Es gibt auch ein sehr eindeutiges Indiz für diese These.
Nicht nur ein Menschenschlag
Die Betrüger entstammen nämlich nicht einfach einem besonders raffgierigen Menschenschlag. Sie rekrutieren sich aus allen Altersklassen und allen Geschlechtern, unabhängig von Herkunft und Karriereweg. Solche Fälle lassen sich auch in allen Kulturkreisen und in allen Arten von Organisationen beobachten.
Ich möchte nur erinnern an den so genannten Protz-Bischof Franz-Peter Tebartz-van Elst.

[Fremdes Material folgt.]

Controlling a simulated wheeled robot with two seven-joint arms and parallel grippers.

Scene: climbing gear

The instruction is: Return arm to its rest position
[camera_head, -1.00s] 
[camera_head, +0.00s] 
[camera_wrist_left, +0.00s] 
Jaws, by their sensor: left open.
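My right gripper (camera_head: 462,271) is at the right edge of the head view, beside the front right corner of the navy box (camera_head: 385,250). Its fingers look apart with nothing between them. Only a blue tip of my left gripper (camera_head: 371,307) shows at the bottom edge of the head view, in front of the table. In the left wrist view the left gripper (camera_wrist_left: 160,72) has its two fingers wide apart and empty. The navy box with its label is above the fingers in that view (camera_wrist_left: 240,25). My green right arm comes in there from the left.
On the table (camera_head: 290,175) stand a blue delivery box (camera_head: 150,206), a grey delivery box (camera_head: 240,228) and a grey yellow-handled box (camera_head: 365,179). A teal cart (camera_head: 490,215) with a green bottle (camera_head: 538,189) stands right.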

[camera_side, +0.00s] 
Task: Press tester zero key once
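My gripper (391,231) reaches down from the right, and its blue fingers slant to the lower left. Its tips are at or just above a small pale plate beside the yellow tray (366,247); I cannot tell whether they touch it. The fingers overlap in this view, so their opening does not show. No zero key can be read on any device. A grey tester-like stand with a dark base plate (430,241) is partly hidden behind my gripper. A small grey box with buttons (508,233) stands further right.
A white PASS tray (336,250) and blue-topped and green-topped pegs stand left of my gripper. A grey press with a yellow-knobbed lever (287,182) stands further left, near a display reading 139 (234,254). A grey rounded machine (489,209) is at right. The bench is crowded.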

Dessen Geschichte weist erstaunliche Parallelen zu der von Frau Schlesinger auf – mit dem einzigen Unterschied, dass beim einen die freistehende Badewanne und bei der anderen der Massagesessel und die üppigen privaten Bewirtungen im Mittelpunkt des medialen Interesses stehen.
Augen auf bei Massagesesseln
Betrachten Sie die lange Liste der Skandale aus diesem Blickwinkel, wird klar: Die Täter tragen zwar persönliche Verantwortung, aber das Problem ist nicht erledigt, indem die Organisationen den Übeltäter entlassen, ob der nun Frau Schlesinger, Herr Tebartz-van Elst, Frau Müller oder Herr Maier heißt.
Das heißt nicht, dass ich für einen Freispruch der Akteure plädiere, die sich etwas zu Schulden haben kommen lassen. Ganz und gar nicht. Doch wenn ich die Wahrscheinlichkeit solcher Verfehlungen für die Zukunft mindern möchte, muss mein Blick über das Individuum hinaus gehen: auf den institutionellen Rahmen, der die Verfehlungen gefördert hat. Das gilt vor allem dann, wenn so etwas nicht nur einmal vorkommt, sondern in ähnlicher Weise immer wieder.
Ich jedenfalls kann Ihnen garantieren: Falls ich morgen über einen Massagesessel in meinem Unternehmen stolpere, der angeblich „plötzlich einfach da war“, weiß ich, wo ich (auch) hinschauen werde. Und Sie?